Write out every record in full, exactly as written, please.

[Entries from a robot dataset]

* * *

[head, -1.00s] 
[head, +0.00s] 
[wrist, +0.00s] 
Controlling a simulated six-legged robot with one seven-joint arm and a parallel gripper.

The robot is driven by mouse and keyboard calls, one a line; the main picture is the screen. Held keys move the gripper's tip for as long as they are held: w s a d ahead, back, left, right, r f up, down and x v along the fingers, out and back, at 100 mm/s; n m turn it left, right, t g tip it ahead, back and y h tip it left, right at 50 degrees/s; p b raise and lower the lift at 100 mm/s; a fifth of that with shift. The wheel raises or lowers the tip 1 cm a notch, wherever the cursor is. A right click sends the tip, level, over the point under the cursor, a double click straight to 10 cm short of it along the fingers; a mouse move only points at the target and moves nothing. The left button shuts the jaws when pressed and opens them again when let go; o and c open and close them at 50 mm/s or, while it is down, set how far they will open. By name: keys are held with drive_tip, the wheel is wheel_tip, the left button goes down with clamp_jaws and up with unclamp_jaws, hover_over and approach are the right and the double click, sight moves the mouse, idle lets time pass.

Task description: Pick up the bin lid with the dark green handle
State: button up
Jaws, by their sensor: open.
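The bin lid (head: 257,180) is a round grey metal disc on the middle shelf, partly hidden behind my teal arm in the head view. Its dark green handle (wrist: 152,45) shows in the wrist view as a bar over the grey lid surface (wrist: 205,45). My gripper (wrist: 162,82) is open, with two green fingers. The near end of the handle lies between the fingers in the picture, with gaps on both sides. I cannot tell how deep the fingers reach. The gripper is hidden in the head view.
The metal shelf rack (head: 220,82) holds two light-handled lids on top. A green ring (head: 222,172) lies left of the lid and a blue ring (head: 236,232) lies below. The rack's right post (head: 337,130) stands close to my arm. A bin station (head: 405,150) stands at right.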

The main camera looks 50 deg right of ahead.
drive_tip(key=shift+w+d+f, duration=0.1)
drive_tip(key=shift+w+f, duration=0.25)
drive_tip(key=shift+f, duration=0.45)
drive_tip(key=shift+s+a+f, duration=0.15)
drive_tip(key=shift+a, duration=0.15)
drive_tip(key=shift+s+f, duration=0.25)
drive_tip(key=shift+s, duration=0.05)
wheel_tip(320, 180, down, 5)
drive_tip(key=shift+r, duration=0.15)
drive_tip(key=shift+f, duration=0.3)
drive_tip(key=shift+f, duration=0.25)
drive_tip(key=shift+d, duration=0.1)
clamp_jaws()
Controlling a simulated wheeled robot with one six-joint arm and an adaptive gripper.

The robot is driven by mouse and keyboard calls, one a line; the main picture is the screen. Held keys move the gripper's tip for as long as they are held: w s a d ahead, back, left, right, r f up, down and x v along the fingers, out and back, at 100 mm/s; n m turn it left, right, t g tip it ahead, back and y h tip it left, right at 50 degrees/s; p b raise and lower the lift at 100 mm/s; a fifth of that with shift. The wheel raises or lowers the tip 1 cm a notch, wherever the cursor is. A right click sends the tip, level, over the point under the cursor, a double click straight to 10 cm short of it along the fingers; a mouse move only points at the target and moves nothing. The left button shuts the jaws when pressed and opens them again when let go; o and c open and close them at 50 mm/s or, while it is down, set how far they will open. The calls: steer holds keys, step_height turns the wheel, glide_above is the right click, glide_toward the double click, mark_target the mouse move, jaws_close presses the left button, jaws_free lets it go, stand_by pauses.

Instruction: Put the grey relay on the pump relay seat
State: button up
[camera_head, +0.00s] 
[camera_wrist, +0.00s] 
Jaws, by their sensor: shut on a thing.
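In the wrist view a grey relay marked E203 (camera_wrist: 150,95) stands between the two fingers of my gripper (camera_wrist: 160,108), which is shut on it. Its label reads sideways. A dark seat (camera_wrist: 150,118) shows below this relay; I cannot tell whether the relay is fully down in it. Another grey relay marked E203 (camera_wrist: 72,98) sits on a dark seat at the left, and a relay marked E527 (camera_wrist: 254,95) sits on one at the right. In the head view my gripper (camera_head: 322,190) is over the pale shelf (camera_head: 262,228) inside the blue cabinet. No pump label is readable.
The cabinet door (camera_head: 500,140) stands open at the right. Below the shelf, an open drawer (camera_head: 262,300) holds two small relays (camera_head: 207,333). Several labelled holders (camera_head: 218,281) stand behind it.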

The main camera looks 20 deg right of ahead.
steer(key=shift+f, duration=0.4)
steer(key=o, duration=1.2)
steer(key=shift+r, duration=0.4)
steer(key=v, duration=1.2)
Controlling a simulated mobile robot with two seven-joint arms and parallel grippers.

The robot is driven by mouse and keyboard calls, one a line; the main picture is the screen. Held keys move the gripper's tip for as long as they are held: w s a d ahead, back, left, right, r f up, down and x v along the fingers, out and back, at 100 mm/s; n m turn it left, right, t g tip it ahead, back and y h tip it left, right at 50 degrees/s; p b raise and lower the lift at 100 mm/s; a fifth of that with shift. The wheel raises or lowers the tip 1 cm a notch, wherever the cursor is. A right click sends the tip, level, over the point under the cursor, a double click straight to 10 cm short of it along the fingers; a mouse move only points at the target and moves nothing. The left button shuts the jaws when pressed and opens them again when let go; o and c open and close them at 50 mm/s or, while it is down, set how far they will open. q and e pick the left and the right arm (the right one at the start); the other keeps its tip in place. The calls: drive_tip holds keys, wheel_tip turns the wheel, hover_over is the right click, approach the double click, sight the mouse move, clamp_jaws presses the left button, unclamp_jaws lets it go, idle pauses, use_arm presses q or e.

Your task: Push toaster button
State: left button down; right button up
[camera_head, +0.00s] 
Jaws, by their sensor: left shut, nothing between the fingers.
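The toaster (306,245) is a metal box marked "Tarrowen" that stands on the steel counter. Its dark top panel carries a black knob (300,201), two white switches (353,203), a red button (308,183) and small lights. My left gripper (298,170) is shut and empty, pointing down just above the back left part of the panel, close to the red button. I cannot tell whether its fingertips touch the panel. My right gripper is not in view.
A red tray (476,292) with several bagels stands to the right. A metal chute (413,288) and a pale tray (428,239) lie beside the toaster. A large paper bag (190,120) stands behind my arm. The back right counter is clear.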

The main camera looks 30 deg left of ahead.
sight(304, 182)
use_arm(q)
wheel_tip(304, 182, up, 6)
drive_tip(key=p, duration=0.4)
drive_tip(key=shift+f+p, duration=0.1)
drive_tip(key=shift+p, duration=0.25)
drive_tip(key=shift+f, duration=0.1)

* * *

Task output:
[head, -1.00s] 
[head, +0.00s] 
[wrist, +0.00s] 
Controlling a simulated six-legged robot with one seven-joint arm and a parallel gripper.

The robot is driven by mouse and keyboard calls, one a line; the main picture is the screen. Held keys move the gripper's tip for as long as they are held: w s a d ahead, back, left, right, r f up, down and x v along the fingers, out and back, at 100 mm/s; n m turn it left, right, t g tip it ahead, back and y h tip it left, right at 50 degrees/s; p b raise and lower the lift at 100 mm/s; a fifth of that with shift. The wheel raises or lowers the tip 1 cm a notch, wherever the cursor is. A right click sends the tip, level, over the point under the cursor, a double click straight to 10 cm short of it along the fingers; a mouse move only points at the target and moves nothing. The left button shuts the jaws when pressed and opens them again when let go; o and c open and close them at 50 mm/s or, while it is down, set how far they will open. By name: keys are held with drive_tip, the wheel is wheel_tip, the left button goes down with clamp_jaws and up with unclamp_jaws, hover_over and approach are the right and the double click, sight moves the mouse, idle lets time pass.

Task description: Pick up the bin lid with the dark green handle
State: button up
Jaws, by their sensor: open.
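The bin lid (head: 257,180) is a round grey metal disc on the middle shelf, partly hidden behind my teal arm in the head view. Its dark green handle (wrist: 152,45) shows in the wrist view as a bar over the grey lid surface (wrist: 205,45). My gripper (wrist: 162,82) is open, with two green fingers. The near end of the handle lies between the fingers in the picture, with gaps on both sides. I cannot tell how deep the fingers reach. The gripper is hidden in the head view.
The metal shelf rack (head: 220,82) holds two light-handled lids on top. A green ring (head: 222,172) lies left of the lid and a blue ring (head: 236,232) lies below. The rack's right post (head: 337,130) stands close to my arm. A bin station (head: 405,150) stands at right.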

The main camera looks 50 deg right of ahead.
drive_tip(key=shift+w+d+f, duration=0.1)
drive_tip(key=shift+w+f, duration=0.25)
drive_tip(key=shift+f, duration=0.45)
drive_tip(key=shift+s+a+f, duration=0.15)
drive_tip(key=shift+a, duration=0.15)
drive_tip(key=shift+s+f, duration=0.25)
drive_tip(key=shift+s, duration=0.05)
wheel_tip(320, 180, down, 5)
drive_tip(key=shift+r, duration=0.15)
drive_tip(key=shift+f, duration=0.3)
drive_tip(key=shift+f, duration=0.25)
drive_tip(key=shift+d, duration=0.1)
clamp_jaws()
Controlling a simulated wheeled robot with one six-joint arm and an adaptive gripper.

The robot is driven by mouse and keyboard calls, one a line; the main picture is the screen. Held keys move the gripper's tip for as long as they are held: w s a d ahead, back, left, right, r f up, down and x v along the fingers, out and back, at 100 mm/s; n m turn it left, right, t g tip it ahead, back and y h tip it left, right at 50 degrees/s; p b raise and lower the lift at 100 mm/s; a fifth of that with shift. The wheel raises or lowers the tip 1 cm a notch, wherever the cursor is. A right click sends the tip, level, over the point under the cursor, a double click straight to 10 cm short of it along the fingers; a mouse move only points at the target and moves nothing. The left button shuts the jaws when pressed and opens them again when let go; o and c open and close them at 50 mm/s or, while it is down, set how far they will open. The calls: steer holds keys, step_height turns the wheel, glide_above is the right click, glide_toward the double click, mark_target the mouse move, jaws_close presses the left button, jaws_free lets it go, stand_by pauses.

Instruction: Put the grey relay on the pump relay seat
State: button up
[camera_head, +0.00s] 
[camera_wrist, +0.00s] 
Jaws, by their sensor: shut on a thing.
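In the wrist view a grey relay marked E203 (camera_wrist: 150,95) stands between the two fingers of my gripper (camera_wrist: 160,108), which is shut on it. Its label reads sideways. A dark seat (camera_wrist: 150,118) shows below this relay; I cannot tell whether the relay is fully down in it. Another grey relay marked E203 (camera_wrist: 72,98) sits on a dark seat at the left, and a relay marked E527 (camera_wrist: 254,95) sits on one at the right. In the head view my gripper (camera_head: 322,190) is over the pale shelf (camera_head: 262,228) inside the blue cabinet. No pump label is readable.
The cabinet door (camera_head: 500,140) stands open at the right. Below the shelf, an open drawer (camera_head: 262,300) holds two small relays (camera_head: 207,333). Several labelled holders (camera_head: 218,281) stand behind it.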

The main camera looks 20 deg right of ahead.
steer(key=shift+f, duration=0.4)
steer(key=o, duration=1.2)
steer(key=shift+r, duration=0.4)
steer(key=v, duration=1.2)
Controlling a simulated mobile robot with two seven-joint arms and parallel grippers.

The robot is driven by mouse and keyboard calls, one a line; the main picture is the screen. Held keys move the gripper's tip for as long as they are held: w s a d ahead, back, left, right, r f up, down and x v along the fingers, out and back, at 100 mm/s; n m turn it left, right, t g tip it ahead, back and y h tip it left, right at 50 degrees/s; p b raise and lower the lift at 100 mm/s; a fifth of that with shift. The wheel raises or lowers the tip 1 cm a notch, wherever the cursor is. A right click sends the tip, level, over the point under the cursor, a double click straight to 10 cm short of it along the fingers; a mouse move only points at the target and moves nothing. The left button shuts the jaws when pressed and opens them again when let go; o and c open and close them at 50 mm/s or, while it is down, set how far they will open. q and e pick the left and the right arm (the right one at the start); the other keeps its tip in place. The calls: drive_tip holds keys, wheel_tip turns the wheel, hover_over is the right click, approach the double click, sight the mouse move, clamp_jaws presses the left button, unclamp_jaws lets it go, idle pauses, use_arm presses q or e.

Your task: Push toaster button
State: left button down; right button up
[camera_head, +0.00s] 
Jaws, by their sensor: left shut, nothing between the fingers.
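The toaster (306,245) is a metal box marked "Tarrowen" that stands on the steel counter. Its dark top panel carries a black knob (300,201), two white switches (353,203), a red button (308,183) and small lights. My left gripper (298,170) is shut and empty, pointing down just above the back left part of the panel, close to the red button. I cannot tell whether its fingertips touch the panel. My right gripper is not in view.
A red tray (476,292) with several bagels stands to the right. A metal chute (413,288) and a pale tray (428,239) lie beside the toaster. A large paper bag (190,120) stands behind my arm. The back right counter is clear.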

The main camera looks 30 deg left of ahead.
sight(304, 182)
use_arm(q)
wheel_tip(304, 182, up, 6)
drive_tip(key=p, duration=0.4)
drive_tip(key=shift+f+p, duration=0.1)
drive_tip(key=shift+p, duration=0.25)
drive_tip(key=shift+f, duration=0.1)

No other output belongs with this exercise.